DATASET EXCERPT:

☆ ☆ ☆ ☆ ☆

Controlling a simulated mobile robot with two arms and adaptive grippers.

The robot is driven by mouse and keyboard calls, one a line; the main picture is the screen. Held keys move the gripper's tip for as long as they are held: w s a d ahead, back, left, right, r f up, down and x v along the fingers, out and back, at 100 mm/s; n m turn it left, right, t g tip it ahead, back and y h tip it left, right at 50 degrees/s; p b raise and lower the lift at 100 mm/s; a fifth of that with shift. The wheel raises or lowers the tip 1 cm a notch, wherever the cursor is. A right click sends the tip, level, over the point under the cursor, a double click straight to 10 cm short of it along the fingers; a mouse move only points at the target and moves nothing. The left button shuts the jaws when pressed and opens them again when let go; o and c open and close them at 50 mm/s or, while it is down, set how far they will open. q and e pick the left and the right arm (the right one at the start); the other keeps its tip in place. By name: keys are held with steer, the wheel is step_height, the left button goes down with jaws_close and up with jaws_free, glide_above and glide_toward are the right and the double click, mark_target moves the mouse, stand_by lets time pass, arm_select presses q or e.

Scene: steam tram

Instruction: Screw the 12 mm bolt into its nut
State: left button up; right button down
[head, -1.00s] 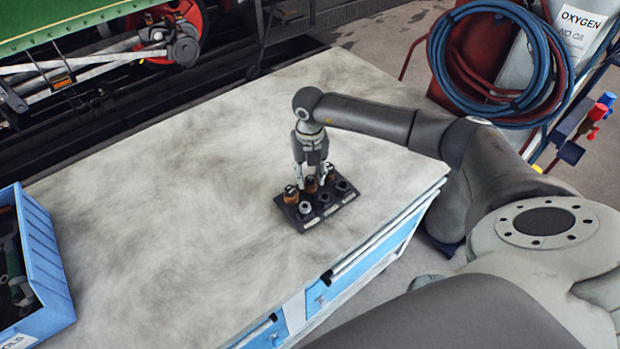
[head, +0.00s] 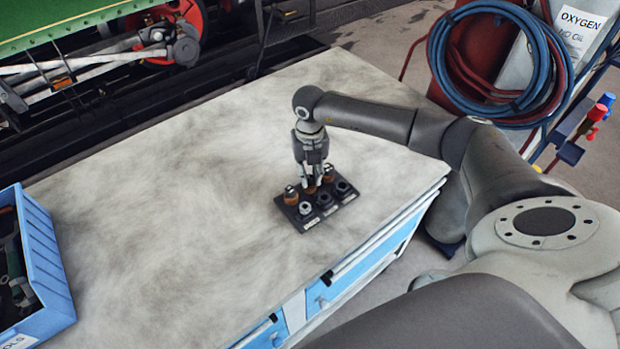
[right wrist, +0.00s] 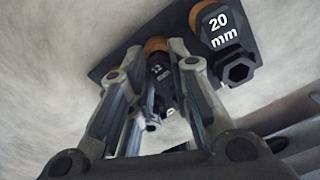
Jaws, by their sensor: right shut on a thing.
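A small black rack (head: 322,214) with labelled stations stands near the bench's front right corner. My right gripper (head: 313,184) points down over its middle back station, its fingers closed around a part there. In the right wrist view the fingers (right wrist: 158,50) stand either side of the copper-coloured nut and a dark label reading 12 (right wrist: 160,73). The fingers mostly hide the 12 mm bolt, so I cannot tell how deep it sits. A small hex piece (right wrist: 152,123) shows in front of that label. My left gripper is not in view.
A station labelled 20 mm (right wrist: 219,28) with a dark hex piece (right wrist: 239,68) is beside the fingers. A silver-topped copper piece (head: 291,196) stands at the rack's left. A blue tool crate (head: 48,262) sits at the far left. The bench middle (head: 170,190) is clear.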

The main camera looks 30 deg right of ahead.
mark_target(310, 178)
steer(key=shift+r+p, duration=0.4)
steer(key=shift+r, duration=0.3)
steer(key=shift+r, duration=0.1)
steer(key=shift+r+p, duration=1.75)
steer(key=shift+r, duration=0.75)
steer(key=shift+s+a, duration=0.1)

☆ ☆ ☆ ☆ ☆

WRITTEN REQUEST:
Going over the lines above, work out how many include "button", then give only that number.

COMPLETE OUTPUT:
2